■ Written task ■
Report how many lines contain "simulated"; state the number and nothing else.

--- Entries provided ---

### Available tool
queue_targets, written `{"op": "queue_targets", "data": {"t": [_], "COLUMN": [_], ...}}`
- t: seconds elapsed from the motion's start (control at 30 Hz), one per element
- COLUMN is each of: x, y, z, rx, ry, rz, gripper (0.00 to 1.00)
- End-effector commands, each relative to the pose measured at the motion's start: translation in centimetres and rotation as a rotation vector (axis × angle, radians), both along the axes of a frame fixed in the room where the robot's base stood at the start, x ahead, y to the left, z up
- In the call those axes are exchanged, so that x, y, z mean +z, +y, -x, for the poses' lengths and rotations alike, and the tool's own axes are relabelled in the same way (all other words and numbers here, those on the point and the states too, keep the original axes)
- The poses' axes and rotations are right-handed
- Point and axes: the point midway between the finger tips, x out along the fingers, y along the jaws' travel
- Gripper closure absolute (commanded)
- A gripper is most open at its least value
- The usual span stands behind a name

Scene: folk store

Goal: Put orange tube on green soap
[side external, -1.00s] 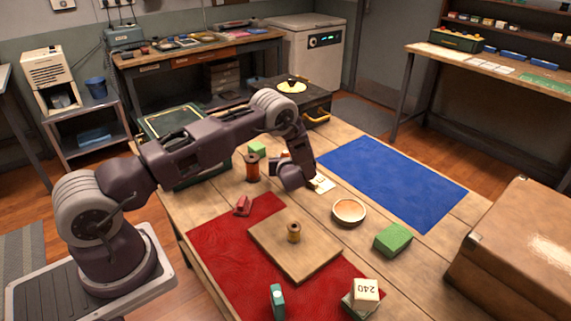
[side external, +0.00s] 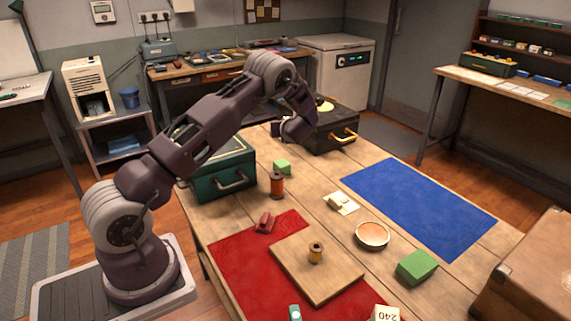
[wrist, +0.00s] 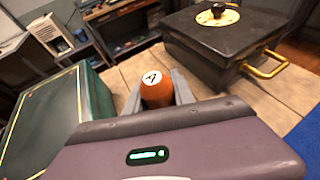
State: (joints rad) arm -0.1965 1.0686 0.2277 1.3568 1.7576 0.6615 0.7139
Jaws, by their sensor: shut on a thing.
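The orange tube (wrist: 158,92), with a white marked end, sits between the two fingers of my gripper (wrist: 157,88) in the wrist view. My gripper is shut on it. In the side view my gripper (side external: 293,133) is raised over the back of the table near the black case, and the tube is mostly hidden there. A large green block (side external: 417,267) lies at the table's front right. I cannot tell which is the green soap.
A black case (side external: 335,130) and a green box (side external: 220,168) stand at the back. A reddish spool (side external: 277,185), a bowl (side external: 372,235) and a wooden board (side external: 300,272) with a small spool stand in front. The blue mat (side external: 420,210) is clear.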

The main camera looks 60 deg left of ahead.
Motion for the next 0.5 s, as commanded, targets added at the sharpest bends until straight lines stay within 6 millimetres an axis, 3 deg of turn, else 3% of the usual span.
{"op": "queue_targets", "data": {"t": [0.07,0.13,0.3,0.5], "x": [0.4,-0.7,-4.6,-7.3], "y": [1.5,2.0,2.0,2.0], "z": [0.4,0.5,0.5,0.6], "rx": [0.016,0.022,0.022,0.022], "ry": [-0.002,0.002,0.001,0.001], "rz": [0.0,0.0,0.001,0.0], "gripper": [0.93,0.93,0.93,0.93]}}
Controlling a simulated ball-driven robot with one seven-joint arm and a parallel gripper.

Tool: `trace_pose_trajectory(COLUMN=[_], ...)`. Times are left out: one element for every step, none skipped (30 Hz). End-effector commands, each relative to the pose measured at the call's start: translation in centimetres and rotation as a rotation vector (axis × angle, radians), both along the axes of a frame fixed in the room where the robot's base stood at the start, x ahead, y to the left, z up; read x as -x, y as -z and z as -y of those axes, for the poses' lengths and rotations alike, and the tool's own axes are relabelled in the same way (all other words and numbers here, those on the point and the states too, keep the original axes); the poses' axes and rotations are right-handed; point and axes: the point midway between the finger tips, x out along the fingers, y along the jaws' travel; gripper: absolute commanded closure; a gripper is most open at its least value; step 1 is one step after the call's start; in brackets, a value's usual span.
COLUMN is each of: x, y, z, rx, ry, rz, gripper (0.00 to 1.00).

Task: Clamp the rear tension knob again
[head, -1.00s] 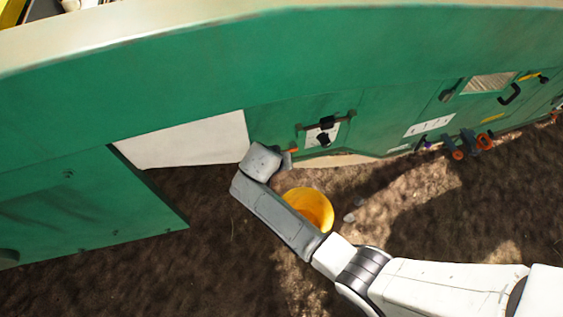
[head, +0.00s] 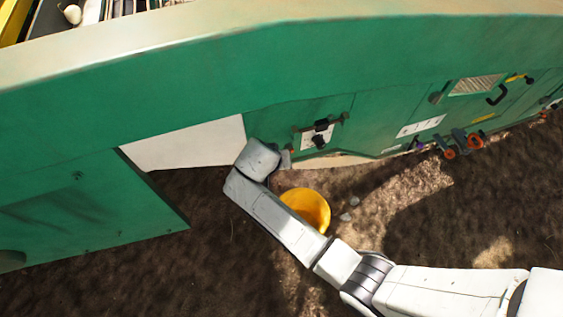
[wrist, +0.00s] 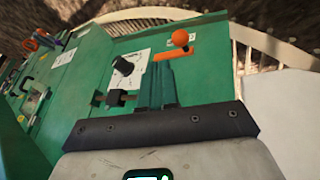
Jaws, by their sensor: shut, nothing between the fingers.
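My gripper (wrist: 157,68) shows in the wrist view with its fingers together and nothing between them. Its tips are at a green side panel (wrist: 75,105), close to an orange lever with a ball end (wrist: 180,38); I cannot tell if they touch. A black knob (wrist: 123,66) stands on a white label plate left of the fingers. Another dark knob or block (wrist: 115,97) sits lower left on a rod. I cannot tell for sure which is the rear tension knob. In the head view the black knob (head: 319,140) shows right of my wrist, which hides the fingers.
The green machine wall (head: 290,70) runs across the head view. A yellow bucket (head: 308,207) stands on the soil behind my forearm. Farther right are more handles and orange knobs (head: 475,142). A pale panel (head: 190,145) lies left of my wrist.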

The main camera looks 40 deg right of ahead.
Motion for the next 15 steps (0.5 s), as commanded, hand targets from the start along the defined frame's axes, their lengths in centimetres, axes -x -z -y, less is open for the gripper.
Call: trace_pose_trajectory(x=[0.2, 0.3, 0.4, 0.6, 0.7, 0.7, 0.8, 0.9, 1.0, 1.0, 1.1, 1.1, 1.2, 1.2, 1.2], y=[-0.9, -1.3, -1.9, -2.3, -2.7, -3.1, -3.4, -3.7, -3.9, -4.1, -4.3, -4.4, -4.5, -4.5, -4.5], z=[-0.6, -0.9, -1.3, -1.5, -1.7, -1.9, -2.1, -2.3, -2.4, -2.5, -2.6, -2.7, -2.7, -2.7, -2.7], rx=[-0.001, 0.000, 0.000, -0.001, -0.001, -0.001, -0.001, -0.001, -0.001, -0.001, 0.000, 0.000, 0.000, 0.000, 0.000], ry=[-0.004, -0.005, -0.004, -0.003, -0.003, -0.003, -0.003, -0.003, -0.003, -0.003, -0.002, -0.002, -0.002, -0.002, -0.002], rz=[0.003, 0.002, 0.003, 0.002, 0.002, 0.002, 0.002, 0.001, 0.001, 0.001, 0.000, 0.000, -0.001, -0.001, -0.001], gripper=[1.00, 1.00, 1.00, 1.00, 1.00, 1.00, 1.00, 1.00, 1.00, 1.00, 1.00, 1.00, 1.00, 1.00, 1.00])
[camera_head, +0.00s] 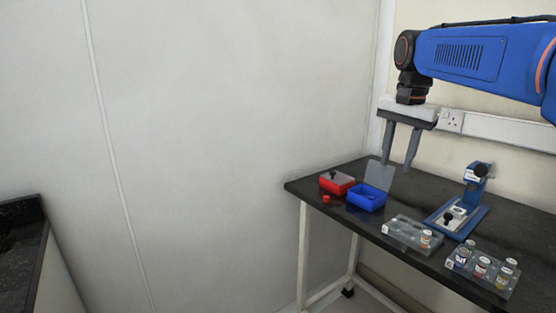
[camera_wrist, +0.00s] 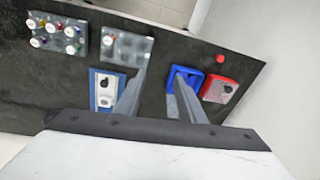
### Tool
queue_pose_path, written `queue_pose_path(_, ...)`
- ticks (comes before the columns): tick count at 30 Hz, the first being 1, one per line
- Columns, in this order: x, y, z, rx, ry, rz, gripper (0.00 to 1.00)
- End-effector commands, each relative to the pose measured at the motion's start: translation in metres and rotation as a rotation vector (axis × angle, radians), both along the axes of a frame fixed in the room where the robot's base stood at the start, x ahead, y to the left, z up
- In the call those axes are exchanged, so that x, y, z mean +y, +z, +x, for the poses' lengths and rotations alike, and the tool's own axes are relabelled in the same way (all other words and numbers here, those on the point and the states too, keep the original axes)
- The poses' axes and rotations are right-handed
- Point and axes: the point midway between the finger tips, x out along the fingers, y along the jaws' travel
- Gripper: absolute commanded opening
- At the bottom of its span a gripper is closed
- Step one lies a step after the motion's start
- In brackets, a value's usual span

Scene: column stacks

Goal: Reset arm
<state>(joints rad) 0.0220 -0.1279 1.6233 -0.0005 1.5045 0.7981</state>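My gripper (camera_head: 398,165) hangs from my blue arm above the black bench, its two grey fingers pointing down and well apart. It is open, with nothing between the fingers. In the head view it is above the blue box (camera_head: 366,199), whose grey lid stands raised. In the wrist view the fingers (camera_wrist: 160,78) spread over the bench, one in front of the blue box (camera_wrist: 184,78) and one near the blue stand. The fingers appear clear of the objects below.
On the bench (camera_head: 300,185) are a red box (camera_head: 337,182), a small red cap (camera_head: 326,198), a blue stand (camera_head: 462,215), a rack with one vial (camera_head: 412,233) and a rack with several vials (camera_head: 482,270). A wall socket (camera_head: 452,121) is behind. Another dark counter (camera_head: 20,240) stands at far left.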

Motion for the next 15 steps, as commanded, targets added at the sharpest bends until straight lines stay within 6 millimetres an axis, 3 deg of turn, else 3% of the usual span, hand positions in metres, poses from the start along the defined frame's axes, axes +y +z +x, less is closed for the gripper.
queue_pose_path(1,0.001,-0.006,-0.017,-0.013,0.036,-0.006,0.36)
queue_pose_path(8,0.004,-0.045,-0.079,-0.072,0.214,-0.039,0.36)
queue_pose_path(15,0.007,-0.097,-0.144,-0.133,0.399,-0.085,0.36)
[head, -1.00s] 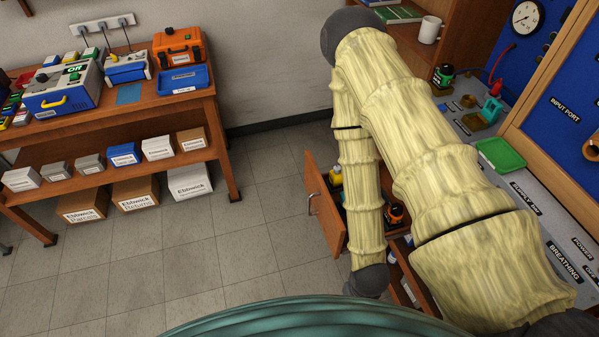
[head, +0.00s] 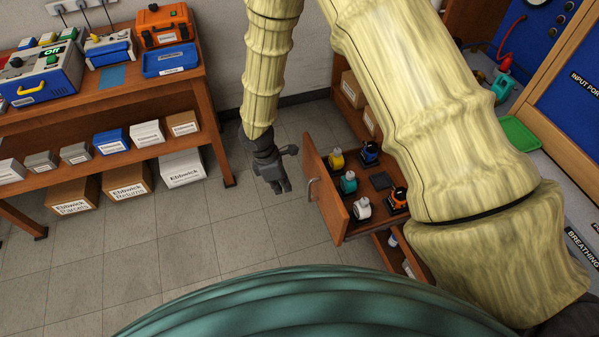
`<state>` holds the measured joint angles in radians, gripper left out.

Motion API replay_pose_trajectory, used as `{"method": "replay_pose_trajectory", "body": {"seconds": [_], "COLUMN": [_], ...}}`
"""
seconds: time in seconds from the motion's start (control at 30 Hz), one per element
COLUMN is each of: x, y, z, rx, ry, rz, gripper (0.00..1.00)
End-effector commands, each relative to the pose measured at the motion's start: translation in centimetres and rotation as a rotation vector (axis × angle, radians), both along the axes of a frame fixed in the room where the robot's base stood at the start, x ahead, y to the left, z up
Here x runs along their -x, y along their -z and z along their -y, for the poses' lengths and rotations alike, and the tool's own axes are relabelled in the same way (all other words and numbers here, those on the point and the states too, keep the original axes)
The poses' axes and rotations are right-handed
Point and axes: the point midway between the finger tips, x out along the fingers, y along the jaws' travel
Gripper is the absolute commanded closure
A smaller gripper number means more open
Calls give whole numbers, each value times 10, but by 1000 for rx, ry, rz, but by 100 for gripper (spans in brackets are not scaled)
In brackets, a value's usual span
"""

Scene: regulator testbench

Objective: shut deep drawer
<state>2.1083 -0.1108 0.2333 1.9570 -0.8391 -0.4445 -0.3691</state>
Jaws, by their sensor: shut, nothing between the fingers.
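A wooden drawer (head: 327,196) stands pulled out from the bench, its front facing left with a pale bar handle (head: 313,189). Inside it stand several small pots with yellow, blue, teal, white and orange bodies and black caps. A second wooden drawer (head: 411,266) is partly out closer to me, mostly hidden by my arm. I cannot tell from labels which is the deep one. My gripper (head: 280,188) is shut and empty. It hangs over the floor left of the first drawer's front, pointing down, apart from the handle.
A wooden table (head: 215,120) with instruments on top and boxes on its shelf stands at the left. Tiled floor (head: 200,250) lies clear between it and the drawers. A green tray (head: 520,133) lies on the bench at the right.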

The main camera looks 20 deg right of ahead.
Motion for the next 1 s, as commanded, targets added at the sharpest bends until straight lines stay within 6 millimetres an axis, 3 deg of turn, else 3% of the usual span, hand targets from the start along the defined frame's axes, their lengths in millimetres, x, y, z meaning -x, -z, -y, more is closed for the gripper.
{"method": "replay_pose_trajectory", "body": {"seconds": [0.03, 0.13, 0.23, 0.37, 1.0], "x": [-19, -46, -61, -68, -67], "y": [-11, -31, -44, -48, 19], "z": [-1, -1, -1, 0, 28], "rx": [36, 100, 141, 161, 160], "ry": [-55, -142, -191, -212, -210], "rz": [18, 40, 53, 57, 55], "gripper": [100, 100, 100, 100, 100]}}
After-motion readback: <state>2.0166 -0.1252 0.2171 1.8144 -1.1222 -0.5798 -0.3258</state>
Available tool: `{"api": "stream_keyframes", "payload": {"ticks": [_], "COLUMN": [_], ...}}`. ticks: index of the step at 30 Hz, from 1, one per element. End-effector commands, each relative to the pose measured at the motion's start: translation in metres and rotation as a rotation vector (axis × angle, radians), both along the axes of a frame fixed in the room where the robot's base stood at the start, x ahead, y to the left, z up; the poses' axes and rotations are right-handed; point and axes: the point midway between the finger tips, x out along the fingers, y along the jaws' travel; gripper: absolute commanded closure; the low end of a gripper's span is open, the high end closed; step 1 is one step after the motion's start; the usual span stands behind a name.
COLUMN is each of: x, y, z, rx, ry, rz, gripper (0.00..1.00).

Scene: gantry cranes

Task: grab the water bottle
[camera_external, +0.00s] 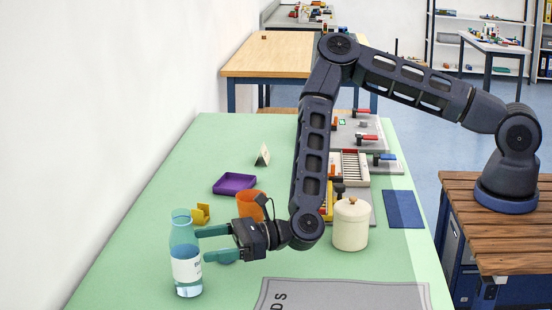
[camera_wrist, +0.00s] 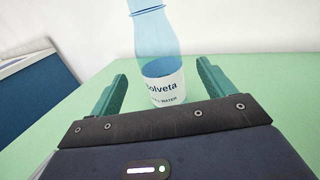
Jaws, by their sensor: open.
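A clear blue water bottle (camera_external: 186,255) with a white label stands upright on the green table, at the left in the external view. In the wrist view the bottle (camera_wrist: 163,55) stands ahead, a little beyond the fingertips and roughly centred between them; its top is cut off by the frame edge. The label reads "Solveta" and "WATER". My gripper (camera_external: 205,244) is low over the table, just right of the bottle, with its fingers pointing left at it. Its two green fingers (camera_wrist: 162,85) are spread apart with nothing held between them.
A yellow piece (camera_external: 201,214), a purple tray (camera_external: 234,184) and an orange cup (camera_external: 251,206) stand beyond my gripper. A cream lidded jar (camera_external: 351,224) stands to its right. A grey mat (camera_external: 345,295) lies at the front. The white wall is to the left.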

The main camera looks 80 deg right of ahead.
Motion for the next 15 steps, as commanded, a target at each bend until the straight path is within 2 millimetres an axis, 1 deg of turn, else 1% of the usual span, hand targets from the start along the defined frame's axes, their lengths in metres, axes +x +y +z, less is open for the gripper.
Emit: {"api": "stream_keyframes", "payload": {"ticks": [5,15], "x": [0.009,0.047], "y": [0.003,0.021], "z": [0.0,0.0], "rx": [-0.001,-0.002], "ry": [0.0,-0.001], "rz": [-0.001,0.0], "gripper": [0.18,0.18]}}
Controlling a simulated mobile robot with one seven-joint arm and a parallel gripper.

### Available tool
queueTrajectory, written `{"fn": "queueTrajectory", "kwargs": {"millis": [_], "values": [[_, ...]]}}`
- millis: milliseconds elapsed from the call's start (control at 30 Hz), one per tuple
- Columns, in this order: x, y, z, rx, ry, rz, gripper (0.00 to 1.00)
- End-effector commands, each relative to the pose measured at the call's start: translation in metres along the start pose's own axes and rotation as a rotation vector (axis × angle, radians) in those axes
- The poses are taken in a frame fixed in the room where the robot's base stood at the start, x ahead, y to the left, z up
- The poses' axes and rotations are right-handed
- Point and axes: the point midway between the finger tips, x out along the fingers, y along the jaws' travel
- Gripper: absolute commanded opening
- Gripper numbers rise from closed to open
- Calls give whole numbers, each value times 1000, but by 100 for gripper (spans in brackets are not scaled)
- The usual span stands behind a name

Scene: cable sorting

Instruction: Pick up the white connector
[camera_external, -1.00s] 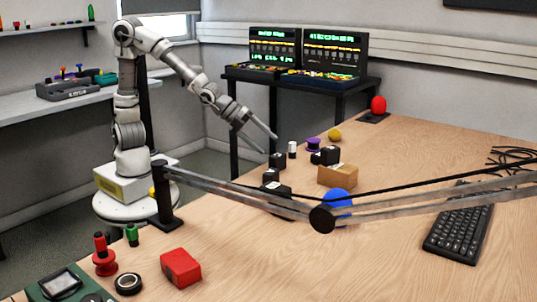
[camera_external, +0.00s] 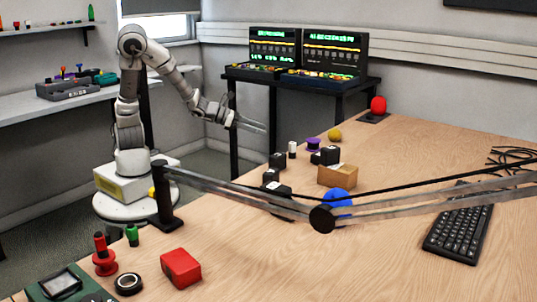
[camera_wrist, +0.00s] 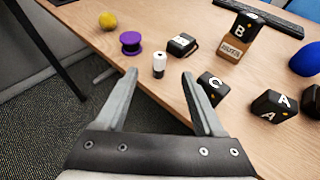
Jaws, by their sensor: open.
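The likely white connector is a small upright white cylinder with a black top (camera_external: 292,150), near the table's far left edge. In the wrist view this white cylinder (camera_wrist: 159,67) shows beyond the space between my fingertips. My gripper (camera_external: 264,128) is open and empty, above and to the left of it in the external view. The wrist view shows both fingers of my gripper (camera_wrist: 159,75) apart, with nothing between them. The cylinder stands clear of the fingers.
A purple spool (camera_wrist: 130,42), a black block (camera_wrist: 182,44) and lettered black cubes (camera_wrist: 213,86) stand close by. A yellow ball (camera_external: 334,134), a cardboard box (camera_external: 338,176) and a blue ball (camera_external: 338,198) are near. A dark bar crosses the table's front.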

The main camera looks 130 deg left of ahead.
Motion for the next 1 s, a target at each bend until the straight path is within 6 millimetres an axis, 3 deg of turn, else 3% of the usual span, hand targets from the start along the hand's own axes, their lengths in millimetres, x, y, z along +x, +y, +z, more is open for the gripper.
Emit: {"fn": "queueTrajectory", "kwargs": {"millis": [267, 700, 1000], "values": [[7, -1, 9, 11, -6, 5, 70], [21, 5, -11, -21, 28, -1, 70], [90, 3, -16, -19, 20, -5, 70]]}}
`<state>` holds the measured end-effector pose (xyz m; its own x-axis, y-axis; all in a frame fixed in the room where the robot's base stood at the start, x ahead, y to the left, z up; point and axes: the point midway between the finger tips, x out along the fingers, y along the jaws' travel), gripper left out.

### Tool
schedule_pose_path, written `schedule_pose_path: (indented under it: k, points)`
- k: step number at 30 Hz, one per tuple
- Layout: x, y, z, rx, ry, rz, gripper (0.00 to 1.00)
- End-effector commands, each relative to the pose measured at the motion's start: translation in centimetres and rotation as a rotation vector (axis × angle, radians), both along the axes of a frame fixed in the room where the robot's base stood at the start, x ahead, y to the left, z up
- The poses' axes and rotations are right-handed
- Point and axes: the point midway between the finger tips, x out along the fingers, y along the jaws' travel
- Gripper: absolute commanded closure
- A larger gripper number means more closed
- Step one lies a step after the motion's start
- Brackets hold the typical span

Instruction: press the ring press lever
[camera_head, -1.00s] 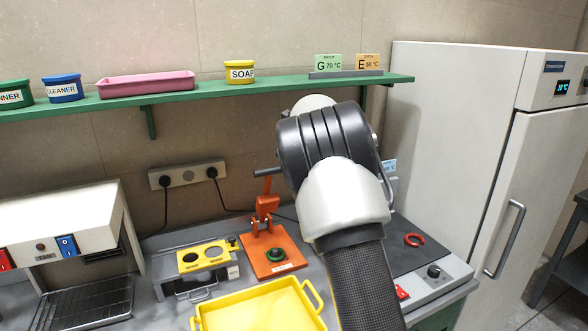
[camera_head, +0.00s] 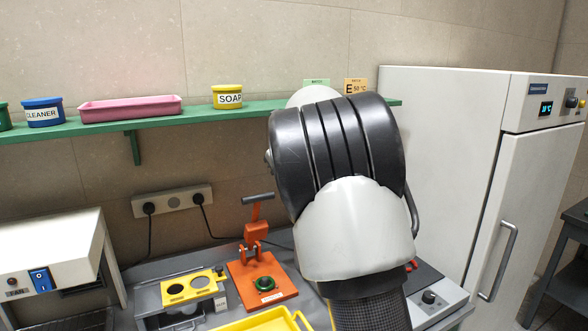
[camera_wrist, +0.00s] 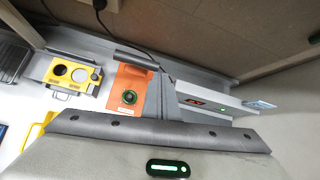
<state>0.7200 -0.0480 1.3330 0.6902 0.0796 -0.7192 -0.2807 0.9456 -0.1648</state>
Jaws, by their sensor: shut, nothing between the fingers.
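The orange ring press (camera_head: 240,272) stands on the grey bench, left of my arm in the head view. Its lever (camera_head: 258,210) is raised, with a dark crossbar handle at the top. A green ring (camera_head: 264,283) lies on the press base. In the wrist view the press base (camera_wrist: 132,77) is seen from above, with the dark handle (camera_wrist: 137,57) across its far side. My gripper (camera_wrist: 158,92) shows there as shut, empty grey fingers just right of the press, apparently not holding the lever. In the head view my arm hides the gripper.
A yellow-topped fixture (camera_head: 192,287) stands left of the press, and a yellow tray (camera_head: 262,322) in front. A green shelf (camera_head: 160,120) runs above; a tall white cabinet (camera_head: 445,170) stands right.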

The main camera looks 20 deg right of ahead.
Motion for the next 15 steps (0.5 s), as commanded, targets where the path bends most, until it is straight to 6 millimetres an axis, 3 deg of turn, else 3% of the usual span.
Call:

---

■ Answer to the task ■
2